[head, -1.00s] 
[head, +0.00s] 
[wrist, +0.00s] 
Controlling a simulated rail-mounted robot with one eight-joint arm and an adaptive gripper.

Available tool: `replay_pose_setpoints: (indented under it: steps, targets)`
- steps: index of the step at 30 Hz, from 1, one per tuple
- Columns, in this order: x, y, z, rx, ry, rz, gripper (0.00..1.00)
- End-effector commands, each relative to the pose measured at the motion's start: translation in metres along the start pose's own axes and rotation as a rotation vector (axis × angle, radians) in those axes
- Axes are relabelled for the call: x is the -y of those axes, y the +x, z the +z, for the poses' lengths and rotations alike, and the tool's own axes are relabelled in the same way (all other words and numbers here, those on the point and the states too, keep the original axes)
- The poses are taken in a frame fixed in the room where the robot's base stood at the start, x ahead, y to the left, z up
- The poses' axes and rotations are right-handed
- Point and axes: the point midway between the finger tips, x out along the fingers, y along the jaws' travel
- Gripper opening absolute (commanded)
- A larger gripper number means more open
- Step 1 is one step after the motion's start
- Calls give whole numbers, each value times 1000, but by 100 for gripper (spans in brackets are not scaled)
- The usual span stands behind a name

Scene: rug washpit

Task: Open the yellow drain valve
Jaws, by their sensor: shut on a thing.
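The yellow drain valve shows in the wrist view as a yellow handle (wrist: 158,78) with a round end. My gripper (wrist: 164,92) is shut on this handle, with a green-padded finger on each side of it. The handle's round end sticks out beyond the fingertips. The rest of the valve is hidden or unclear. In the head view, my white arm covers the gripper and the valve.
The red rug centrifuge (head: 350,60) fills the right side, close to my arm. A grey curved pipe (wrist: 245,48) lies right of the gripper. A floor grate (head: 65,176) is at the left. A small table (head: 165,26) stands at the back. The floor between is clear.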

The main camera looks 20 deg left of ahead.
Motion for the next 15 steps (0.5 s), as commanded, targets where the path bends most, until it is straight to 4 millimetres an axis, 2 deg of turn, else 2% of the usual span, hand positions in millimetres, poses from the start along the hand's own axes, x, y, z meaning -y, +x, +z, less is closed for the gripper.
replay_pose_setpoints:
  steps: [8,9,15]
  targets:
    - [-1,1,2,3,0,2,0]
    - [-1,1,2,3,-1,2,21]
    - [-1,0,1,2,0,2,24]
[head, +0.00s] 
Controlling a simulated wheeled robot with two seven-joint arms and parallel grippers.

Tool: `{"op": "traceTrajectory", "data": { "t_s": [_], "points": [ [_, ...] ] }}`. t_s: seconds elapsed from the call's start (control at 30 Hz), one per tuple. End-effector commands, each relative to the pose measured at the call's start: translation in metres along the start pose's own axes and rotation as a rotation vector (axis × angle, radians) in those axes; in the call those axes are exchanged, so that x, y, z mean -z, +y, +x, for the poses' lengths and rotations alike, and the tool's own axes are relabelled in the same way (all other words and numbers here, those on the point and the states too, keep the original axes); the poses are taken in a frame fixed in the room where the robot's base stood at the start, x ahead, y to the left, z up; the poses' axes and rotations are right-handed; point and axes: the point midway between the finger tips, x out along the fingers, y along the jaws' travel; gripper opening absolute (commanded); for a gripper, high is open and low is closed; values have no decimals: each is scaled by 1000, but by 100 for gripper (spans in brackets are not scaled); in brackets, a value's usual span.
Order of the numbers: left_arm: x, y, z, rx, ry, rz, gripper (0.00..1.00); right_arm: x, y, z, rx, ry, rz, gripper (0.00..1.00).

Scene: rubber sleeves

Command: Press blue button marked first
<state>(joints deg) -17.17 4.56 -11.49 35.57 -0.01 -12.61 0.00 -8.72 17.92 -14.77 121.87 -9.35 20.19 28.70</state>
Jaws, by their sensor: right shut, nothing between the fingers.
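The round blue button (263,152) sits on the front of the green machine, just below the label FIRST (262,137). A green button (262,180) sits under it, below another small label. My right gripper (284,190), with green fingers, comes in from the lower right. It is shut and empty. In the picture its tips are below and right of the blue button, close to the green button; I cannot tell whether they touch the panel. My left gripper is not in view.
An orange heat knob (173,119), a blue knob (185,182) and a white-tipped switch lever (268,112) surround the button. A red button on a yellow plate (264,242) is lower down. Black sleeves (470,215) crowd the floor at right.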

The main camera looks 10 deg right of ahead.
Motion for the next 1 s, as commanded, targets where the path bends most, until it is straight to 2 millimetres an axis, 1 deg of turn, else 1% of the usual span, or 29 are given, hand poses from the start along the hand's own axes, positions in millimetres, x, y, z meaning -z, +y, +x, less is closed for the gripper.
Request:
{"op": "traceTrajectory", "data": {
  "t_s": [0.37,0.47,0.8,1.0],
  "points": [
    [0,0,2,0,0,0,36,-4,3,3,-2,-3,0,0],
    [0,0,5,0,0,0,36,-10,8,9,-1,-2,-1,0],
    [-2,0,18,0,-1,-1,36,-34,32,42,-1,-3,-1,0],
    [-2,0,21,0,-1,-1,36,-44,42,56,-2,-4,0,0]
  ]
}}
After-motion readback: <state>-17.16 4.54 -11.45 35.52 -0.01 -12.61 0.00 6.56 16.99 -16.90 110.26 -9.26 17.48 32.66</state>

────────────────

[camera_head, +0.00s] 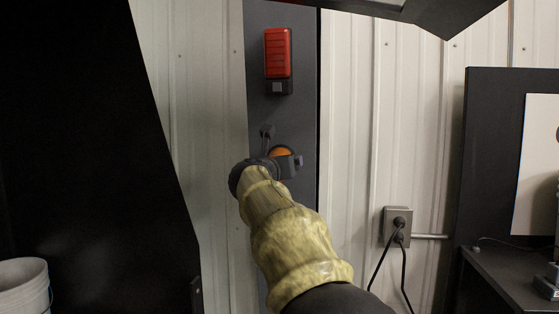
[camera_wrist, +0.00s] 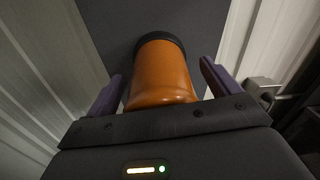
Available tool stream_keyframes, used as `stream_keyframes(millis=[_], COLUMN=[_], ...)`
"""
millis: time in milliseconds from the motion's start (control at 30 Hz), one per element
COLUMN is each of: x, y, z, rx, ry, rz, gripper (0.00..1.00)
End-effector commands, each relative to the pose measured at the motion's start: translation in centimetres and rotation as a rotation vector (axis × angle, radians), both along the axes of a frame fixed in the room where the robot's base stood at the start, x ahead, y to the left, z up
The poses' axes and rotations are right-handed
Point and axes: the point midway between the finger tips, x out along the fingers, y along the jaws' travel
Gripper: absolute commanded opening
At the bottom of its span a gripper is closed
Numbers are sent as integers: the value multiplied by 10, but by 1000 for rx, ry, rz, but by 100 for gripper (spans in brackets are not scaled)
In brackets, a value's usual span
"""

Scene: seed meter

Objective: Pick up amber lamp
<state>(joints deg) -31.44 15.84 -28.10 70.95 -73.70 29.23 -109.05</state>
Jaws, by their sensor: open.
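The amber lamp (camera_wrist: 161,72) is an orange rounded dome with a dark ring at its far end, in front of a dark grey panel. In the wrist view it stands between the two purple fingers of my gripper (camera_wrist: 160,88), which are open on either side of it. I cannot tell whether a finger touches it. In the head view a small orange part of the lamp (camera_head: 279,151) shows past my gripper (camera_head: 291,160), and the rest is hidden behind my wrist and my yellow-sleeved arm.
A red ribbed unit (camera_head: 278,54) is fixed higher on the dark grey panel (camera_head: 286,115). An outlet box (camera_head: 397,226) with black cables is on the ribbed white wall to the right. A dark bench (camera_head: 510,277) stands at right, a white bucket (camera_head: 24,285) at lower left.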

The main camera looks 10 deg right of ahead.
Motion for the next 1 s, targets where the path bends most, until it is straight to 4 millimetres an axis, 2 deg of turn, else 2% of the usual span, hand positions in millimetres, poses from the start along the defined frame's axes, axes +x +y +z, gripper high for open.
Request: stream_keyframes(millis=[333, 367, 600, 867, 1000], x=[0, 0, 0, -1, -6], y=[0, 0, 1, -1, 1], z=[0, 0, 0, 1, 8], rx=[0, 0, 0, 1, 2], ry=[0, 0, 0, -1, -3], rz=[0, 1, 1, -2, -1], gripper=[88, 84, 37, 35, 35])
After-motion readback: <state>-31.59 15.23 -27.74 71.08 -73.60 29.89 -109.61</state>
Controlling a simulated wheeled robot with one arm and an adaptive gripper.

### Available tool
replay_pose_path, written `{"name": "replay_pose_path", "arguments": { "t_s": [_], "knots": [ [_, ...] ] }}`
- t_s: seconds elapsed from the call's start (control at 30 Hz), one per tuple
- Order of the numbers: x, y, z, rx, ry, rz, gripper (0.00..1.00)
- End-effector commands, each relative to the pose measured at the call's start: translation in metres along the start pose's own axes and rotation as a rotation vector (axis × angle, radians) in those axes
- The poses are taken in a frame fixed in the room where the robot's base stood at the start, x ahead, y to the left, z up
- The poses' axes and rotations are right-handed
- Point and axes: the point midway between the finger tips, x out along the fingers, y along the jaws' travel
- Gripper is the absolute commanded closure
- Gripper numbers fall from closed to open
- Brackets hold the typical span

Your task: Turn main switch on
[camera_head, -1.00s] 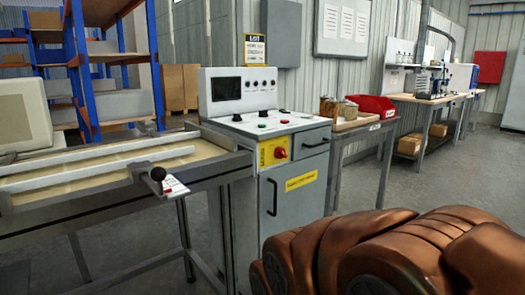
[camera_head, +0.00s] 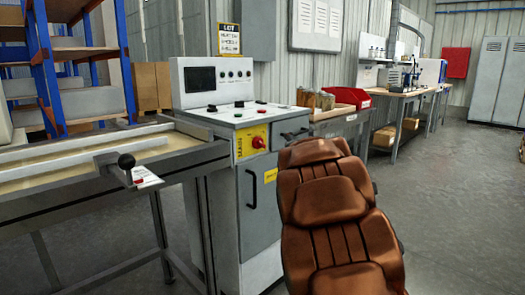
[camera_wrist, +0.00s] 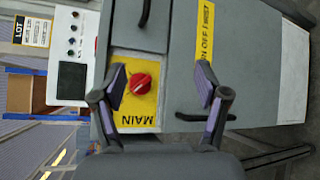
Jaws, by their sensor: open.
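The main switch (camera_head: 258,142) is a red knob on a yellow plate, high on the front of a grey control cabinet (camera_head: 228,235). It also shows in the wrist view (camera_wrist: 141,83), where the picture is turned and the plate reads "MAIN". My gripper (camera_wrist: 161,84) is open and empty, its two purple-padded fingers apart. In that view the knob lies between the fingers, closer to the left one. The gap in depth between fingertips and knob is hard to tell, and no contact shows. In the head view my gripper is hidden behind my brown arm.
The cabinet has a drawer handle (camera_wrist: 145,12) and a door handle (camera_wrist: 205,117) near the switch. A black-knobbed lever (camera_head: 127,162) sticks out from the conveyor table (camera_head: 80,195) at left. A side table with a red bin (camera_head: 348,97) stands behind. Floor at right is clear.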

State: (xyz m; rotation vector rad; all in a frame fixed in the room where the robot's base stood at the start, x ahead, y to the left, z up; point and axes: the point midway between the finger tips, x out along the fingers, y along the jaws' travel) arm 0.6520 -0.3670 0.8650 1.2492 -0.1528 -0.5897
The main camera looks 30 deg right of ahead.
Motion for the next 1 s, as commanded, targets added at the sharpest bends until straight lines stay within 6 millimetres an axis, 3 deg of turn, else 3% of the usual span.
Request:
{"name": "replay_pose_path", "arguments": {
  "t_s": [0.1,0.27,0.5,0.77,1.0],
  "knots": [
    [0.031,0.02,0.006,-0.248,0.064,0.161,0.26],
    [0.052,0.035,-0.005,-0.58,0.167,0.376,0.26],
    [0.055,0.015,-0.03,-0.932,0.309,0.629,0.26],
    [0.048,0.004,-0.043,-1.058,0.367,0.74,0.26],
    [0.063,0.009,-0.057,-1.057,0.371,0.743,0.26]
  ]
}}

────────────────

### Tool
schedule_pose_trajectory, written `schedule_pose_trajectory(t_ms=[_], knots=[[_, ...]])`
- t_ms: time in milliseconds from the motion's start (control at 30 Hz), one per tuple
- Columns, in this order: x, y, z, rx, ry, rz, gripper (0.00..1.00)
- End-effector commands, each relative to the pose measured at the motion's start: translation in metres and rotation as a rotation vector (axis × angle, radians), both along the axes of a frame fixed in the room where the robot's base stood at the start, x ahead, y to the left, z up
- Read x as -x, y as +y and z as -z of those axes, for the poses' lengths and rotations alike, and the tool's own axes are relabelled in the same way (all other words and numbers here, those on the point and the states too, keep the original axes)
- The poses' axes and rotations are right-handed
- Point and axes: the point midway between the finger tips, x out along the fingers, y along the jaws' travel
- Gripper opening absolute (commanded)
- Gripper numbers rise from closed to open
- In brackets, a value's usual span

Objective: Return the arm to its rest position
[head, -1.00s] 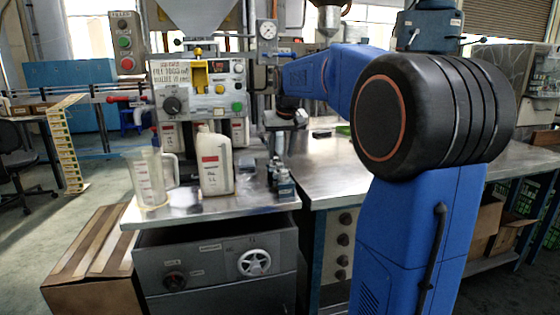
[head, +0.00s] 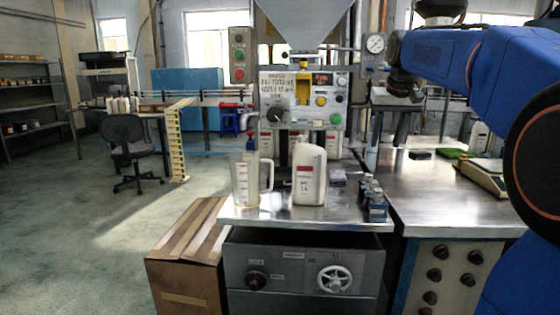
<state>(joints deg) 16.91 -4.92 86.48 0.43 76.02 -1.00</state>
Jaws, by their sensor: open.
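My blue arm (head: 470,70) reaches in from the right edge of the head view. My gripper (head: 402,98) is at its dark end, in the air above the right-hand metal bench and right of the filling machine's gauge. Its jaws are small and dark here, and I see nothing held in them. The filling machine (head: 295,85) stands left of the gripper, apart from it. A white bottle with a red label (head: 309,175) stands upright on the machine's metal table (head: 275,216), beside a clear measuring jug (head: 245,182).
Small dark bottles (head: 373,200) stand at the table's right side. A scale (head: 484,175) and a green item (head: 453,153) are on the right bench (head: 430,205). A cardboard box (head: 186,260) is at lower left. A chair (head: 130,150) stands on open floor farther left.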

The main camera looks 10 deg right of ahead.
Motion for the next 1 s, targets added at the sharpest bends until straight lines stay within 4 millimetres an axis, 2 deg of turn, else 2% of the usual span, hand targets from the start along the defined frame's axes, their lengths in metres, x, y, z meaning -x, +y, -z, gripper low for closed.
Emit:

────────────────

→ **YOUR TASK**: Will you return exactly the lines above from the one with "Objective: Pick up amber lamp" down to the one with "<state>(joints deg) -31.44", counting both as part of the range?

→ **THE SOLUTION**:
Objective: Pick up amber lamp
<state>(joints deg) -31.44 15.84 -28.10 70.95 -73.70 29.23 -109.05</state>

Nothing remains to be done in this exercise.